> PROBLEM TO SOLVE
Omit any picture, and return the remaining data exactly as written.

> SOURCE MATERIAL
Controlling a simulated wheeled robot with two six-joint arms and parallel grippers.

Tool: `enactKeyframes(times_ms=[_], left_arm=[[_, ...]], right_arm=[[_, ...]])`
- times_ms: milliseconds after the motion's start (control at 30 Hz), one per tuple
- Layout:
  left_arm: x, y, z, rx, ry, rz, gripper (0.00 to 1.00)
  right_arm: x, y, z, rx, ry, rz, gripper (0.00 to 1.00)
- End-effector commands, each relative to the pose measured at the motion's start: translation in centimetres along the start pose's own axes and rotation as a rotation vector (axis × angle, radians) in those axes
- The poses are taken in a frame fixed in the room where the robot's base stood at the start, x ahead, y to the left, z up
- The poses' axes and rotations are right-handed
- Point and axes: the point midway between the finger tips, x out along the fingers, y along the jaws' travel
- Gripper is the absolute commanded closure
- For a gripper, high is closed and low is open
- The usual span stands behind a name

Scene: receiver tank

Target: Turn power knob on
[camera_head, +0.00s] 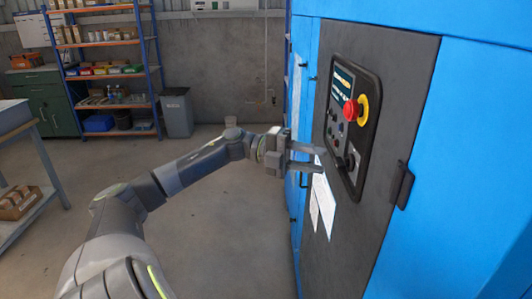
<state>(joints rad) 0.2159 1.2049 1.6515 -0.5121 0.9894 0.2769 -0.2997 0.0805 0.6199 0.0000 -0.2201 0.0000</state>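A control panel (350,148) with a dark rounded frame is set in the grey door of a blue machine (466,150). It carries a red emergency button (351,110) with a yellow collar, a small screen (342,84), small buttons, and a black knob (350,161) at its lower right, which looks like the power knob. Its exact setting is too small to tell. My left gripper (321,159) is open, fingers spread one above the other, pointing right at the panel's lower left. It looks empty and apart from the knob. My right gripper is not in view.
A black door handle (403,186) sticks out right of the panel. White papers (323,201) hang on the door below it. Shelving (105,68), a grey bin (176,113) and a workbench (22,128) stand far left. The floor (215,215) between is clear.

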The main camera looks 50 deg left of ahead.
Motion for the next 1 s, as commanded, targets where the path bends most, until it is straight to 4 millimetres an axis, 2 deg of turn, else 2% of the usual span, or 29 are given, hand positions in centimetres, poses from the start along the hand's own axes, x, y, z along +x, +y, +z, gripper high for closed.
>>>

> SOLUTION TO THE PROBLEM
Controlling a simulated wheeled robot with two six-joint arms and parallel grippers.

Tool: `enactKeyframes(times_ms=[_], left_arm=[[_, ...]], right_arm=[[_, ...]])`
- times_ms: milliseconds after the motion's start (control at 30 Hz), one per tuple
- Layout:
  left_arm: x, y, z, rx, ry, rz, gripper (0.00 to 1.00)
  right_arm: x, y, z, rx, ry, rz, gripper (0.00 to 1.00)
- End-effector commands, each relative to the pose measured at the motion's start: translation in centimetres along the start pose's own axes and rotation as a rotation vector (axis × angle, radians) in those axes
- The poses are taken in a frame fixed in the room where the robot's base stood at the start, x ahead, y to the left, z up
- The poses' axes and rotations are right-handed
- Point and axes: the point midway between the finger tips, x out along the fingers, y along the jaws' travel
- Gripper is the absolute commanded closure
- For a gripper, high is closed and low is open
- The usual span stands behind a name

Scene: receiver tank

Target: Turn power knob on
[camera_head, +0.00s] 
<state>(joints rad) 0.2159 1.2049 1.6515 -0.5121 0.9894 0.2769 -0.2997 0.0805 0.6199 0.0000 -0.2201 0.0000</state>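A control panel (350,148) with a dark rounded frame is set in the grey door of a blue machine (466,150). It carries a red emergency button (351,110) with a yellow collar, a small screen (342,84), small buttons, and a black knob (350,161) at its lower right, which looks like the power knob. Its exact setting is too small to tell. My left gripper (321,159) is open, fingers spread one above the other, pointing right at the panel's lower left. It looks empty and apart from the knob. My right gripper is not in view.
A black door handle (403,186) sticks out right of the panel. White papers (323,201) hang on the door below it. Shelving (105,68), a grey bin (176,113) and a workbench (22,128) stand far left. The floor (215,215) between is clear.

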The main camera looks 50 deg left of ahead.
Motion for the next 1 s, as commanded, targets where the path bends most, until it is straight to 4 millimetres an axis, 2 deg of turn, else 2% of the usual span, or 29 are given, hand positions in centimetres, poses from the start along the hand's own axes, x, y, z along +x, +y, +z, gripper high for closed.
>>>

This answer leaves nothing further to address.